* Begin MATERIAL FOR THE TASK *

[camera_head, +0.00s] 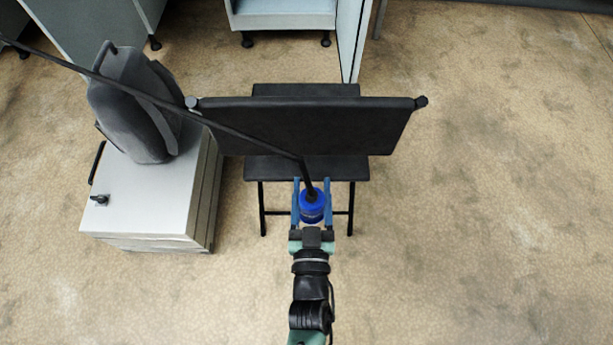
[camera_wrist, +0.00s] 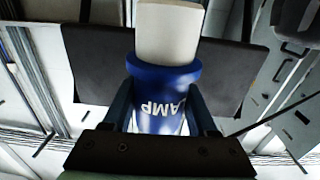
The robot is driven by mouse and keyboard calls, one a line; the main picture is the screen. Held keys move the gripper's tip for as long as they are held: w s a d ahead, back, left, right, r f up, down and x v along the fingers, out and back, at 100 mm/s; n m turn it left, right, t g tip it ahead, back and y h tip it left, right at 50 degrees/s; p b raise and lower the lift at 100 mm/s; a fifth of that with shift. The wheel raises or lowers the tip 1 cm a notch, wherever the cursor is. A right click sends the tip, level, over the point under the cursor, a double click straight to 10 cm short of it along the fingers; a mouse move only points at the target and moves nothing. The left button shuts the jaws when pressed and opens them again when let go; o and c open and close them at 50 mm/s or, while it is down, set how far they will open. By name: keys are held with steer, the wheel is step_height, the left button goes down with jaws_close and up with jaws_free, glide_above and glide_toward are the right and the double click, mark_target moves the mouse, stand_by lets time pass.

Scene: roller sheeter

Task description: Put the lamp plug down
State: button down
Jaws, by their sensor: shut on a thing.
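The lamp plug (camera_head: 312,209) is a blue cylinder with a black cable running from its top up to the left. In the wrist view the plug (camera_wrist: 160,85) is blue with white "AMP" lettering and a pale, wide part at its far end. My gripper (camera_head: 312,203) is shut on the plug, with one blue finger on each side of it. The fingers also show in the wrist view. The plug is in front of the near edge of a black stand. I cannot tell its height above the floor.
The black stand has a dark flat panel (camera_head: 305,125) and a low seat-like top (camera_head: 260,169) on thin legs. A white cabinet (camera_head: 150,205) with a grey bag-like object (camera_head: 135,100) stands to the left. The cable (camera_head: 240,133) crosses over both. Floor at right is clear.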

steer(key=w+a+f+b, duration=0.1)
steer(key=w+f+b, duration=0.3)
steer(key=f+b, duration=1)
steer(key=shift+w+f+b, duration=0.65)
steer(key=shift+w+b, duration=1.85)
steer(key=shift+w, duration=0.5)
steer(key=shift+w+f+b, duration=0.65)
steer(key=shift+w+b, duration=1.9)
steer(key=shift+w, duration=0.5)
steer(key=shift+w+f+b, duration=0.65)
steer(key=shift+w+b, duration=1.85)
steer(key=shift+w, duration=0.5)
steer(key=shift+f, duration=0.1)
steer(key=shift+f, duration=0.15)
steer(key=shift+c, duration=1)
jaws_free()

* End MATERIAL FOR THE TASK *
* Begin MATERIAL FOR THE TASK *

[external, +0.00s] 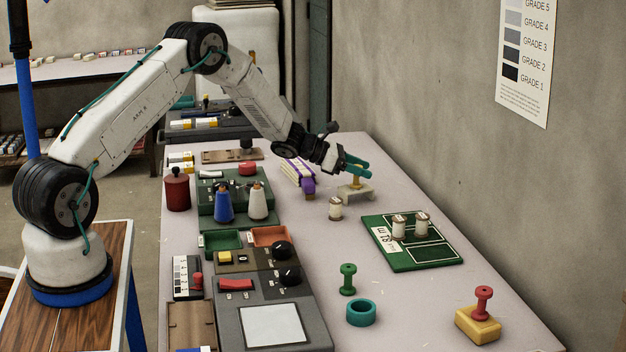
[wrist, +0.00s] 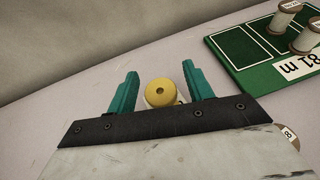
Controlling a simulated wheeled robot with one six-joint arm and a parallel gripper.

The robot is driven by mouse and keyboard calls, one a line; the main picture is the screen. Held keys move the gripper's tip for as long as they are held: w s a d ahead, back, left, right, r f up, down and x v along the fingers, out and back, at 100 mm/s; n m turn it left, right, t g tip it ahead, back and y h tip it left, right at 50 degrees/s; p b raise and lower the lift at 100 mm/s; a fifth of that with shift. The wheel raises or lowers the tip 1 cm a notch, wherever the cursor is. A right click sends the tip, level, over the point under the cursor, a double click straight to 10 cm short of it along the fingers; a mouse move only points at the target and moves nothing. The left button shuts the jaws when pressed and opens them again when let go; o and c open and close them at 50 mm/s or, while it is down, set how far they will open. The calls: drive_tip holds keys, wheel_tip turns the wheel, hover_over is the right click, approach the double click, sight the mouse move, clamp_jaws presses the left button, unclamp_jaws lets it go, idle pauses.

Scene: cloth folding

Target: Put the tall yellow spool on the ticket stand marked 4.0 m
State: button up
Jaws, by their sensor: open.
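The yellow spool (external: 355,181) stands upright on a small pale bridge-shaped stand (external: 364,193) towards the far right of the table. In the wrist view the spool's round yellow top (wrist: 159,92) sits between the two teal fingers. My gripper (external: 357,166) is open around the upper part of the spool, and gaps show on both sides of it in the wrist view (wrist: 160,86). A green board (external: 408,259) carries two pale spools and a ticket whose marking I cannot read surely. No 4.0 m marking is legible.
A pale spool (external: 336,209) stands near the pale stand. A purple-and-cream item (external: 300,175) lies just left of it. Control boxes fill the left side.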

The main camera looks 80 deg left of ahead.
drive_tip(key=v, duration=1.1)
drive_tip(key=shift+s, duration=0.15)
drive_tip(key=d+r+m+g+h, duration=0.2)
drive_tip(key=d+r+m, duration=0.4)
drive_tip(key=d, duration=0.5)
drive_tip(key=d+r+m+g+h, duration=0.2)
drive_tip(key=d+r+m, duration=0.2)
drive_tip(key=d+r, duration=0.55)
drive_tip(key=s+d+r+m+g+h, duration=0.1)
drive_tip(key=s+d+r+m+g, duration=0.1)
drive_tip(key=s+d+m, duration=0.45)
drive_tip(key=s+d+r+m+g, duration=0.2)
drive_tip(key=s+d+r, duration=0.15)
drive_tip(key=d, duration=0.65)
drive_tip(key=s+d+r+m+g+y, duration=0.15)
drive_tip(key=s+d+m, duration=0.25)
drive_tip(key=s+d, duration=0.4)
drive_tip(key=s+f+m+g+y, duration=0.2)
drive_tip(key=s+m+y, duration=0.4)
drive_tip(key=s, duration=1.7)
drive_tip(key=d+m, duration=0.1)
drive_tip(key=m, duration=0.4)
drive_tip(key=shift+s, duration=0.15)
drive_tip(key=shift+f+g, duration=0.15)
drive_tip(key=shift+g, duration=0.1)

* End MATERIAL FOR THE TASK *
* Begin MATERIAL FOR THE TASK *

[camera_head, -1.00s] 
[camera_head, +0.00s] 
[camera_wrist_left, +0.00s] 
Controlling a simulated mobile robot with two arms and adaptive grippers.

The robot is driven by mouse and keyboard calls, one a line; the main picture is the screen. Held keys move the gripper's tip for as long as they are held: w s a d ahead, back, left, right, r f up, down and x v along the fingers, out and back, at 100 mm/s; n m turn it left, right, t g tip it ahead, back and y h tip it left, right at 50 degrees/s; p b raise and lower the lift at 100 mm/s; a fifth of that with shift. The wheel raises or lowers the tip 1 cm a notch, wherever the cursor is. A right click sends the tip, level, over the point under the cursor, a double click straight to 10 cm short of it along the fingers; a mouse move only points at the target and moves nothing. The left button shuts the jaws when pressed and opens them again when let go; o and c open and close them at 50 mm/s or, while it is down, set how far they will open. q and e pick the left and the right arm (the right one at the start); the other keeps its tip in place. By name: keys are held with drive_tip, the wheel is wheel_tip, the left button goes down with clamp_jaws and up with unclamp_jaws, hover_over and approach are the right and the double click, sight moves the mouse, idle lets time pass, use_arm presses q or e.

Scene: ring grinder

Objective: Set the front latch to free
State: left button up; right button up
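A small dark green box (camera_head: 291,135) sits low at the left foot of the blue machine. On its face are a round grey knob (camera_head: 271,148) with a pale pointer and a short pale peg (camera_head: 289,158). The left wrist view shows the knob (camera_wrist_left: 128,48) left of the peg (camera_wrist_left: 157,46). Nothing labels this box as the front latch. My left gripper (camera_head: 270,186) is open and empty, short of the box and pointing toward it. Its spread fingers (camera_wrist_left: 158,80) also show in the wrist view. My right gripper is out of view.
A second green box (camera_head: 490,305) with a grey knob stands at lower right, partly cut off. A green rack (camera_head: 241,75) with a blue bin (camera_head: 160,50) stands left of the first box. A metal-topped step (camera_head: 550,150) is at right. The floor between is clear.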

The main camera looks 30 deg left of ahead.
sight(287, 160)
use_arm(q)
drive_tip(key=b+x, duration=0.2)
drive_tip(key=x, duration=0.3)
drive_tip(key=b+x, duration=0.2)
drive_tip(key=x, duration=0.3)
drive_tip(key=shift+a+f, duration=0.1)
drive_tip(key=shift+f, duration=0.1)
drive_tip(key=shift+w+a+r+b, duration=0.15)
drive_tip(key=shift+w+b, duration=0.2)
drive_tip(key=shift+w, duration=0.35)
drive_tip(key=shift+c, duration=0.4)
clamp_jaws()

* End MATERIAL FOR THE TASK *

-- PROBLEM REQUIREMENTS --
Some lines of the data above may hold the word "simulated"; report how many do, and nothing else.

-- WRITTEN RESPONSE --
2